STATED GOAL:
Your task is to quote the listing below exactly, beginning with its first line and ending on the line bearing "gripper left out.".

RECORDED INFORMATION:
※ ※ ※

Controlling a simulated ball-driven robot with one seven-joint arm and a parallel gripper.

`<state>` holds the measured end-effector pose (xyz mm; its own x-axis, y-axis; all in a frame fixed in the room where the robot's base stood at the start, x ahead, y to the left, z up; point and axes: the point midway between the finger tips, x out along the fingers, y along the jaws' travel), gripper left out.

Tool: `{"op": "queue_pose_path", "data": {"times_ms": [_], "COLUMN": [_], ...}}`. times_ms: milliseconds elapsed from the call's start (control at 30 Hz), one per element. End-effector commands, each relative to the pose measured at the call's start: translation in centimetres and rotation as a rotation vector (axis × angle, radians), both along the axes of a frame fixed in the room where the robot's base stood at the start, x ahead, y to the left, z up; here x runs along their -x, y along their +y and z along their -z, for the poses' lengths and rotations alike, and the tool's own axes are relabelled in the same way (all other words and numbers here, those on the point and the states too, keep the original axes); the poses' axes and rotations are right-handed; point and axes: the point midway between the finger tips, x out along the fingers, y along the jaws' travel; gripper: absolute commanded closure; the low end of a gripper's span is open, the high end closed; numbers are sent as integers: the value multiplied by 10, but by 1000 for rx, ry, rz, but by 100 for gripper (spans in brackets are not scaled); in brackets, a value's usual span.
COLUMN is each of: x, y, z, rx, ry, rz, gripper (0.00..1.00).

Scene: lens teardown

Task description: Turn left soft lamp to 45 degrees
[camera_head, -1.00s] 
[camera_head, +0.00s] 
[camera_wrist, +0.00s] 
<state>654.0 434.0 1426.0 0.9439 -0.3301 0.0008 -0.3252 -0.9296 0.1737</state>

※ ※ ※

COMPLETE OUTPUT:
Controlling a simulated ball-driven robot with one seven-joint arm and a parallel gripper.

`<state>` holds the measured end-effector pose (xyz mm; its own x-axis, y-axis; all in a frame fixed in the room where the robot's base stood at the start, x ahead, y to the left, z up; point and axes: the point midway between the finger tips, x out along the fingers, y along the jaws' travel), gripper left out.

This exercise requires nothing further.